Safe parking programs can be expensive but do cost less than many other options. San Jose’s pilot program cost $250,000 in its first year and was built to serve 17 cars at a time, but only hosted 4 or 5 each night on average.

In Seattle, a similar program, with another $250,000 in funding, faced significant pushback from nearby residents, who “don’t trust the city to use taxpayer dollars wisely” and feared it would attract “drug users.”

Now, safe sleep sites — parking lots where many homeless individuals sleep in tents, not their own cars — are proliferating as yet another parking lot option, with new lots opening from Long Beach to Chicago, which is notorious for having rather cold, windy winters.

Meanwhile, some leaders prefer building more long-term housing over temporary structures or safe parking.

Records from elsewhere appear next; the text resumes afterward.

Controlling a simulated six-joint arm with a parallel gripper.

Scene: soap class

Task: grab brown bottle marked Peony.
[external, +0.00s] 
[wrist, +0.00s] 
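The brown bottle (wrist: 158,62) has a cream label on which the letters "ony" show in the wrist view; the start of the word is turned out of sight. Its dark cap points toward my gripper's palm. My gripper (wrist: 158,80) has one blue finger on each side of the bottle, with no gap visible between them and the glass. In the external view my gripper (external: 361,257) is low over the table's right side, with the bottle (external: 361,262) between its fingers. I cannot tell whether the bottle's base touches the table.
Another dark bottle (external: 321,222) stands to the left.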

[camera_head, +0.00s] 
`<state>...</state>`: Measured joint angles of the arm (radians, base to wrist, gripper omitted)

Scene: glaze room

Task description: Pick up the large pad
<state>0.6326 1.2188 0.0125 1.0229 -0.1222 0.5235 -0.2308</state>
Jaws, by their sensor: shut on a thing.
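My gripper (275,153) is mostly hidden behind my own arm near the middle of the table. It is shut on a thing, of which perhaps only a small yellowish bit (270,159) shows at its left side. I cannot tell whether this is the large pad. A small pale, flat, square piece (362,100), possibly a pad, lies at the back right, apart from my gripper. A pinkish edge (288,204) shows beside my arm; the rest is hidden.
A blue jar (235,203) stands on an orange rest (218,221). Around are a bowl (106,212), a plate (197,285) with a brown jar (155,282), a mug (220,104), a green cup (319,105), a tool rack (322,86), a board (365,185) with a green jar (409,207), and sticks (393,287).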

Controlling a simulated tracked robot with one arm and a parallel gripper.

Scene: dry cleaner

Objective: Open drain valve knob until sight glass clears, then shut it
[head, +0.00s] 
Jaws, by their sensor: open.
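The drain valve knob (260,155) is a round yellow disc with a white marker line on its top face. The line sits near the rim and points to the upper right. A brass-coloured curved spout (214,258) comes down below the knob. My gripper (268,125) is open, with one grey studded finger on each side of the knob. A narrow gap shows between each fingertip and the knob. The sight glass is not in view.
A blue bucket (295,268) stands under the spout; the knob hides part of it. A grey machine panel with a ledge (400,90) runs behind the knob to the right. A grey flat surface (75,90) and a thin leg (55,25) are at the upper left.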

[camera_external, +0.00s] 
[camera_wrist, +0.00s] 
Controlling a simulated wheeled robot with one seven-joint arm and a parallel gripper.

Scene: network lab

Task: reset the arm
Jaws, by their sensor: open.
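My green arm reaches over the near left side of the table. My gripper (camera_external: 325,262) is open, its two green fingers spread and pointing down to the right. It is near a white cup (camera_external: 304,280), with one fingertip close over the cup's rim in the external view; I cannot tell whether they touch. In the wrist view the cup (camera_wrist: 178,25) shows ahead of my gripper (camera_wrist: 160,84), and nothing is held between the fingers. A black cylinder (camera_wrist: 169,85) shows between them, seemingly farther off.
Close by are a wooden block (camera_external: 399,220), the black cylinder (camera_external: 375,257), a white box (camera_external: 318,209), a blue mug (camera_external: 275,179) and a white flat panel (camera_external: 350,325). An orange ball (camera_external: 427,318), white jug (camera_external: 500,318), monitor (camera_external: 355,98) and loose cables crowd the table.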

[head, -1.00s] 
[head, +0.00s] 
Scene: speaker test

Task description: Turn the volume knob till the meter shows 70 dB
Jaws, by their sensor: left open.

“I’m highly disappointed by the City’s intention to move forward with plans to erect a temporary asylum-seeking shelter on 115th and Halsted, despite community concerns,” said Alderman Ronnie Mosley, who represents Chicago’s 21st ward, in a public statement. “We need a full commitment to break ground on the Morgan Park Commons [the city-acquired former grocery store and parking lot the city is using for tents) housing development in 2024 at the same site of the proposed shelter.”

“I haven’t been given timelines about what this looks like, when they’ll be on the site, how long they’ll be on the site, what this means for safety for our community, what this means for our schools. There are just multiple questions that I don’t have the answers for,” Mosley said.